- _WRITTEN PROBLEM_: Word for word, restate every line of the listing that follows.

- _INFORMATION SUPPLIED_:

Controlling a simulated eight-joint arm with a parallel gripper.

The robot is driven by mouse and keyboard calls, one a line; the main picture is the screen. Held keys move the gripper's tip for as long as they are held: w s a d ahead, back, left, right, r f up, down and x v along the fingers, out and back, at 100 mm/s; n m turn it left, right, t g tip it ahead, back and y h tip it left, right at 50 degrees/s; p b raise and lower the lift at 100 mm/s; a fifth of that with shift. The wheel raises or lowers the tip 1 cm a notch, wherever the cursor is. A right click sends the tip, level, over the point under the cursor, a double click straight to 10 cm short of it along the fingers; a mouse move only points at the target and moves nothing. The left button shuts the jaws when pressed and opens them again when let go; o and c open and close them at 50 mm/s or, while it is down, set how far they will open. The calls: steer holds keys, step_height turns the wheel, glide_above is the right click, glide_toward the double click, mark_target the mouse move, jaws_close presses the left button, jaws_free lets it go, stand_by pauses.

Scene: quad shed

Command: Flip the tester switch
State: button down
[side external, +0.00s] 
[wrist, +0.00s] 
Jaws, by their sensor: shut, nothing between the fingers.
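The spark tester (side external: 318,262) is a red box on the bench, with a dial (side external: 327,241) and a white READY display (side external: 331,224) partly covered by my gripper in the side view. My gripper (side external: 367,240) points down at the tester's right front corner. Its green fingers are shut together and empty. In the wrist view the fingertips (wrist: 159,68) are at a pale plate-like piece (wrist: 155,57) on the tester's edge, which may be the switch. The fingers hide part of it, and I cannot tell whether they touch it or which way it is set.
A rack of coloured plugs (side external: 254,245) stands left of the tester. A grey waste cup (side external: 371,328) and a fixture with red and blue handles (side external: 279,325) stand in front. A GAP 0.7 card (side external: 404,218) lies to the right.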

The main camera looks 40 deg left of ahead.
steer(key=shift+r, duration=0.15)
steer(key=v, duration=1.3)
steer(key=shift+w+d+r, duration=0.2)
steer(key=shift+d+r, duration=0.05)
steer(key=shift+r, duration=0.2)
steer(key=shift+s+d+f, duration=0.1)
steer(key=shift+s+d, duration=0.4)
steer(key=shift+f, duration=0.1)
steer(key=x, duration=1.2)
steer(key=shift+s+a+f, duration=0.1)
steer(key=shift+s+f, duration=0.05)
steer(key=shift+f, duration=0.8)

- _OUTPUT OF THE EXERCISE_:
Controlling a simulated eight-joint arm with a parallel gripper.

The robot is driven by mouse and keyboard calls, one a line; the main picture is the screen. Held keys move the gripper's tip for as long as they are held: w s a d ahead, back, left, right, r f up, down and x v along the fingers, out and back, at 100 mm/s; n m turn it left, right, t g tip it ahead, back and y h tip it left, right at 50 degrees/s; p b raise and lower the lift at 100 mm/s; a fifth of that with shift. The wheel raises or lowers the tip 1 cm a notch, wherever the cursor is. A right click sends the tip, level, over the point under the cursor, a double click straight to 10 cm short of it along the fingers; a mouse move only points at the target and moves nothing. The left button shuts the jaws when pressed and opens them again when let go; o and c open and close them at 50 mm/s or, while it is down, set how far they will open. The calls: steer holds keys, step_height turns the wheel, glide_above is the right click, glide_toward the double click, mark_target the mouse move, jaws_close presses the left button, jaws_free lets it go, stand_by pauses.

Scene: quad shed

Command: Flip the tester switch
State: button down
[side external, +0.00s] 
[wrist, +0.00s] 
Jaws, by their sensor: shut, nothing between the fingers.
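The spark tester (side external: 318,262) is a red box on the bench, with a dial (side external: 327,241) and a white READY display (side external: 331,224) partly covered by my gripper in the side view. My gripper (side external: 367,240) points down at the tester's right front corner. Its green fingers are shut together and empty. In the wrist view the fingertips (wrist: 159,68) are at a pale plate-like piece (wrist: 155,57) on the tester's edge, which may be the switch. The fingers hide part of it, and I cannot tell whether they touch it or which way it is set.
A rack of coloured plugs (side external: 254,245) stands left of the tester. A grey waste cup (side external: 371,328) and a fixture with red and blue handles (side external: 279,325) stand in front. A GAP 0.7 card (side external: 404,218) lies to the right.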

The main camera looks 40 deg left of ahead.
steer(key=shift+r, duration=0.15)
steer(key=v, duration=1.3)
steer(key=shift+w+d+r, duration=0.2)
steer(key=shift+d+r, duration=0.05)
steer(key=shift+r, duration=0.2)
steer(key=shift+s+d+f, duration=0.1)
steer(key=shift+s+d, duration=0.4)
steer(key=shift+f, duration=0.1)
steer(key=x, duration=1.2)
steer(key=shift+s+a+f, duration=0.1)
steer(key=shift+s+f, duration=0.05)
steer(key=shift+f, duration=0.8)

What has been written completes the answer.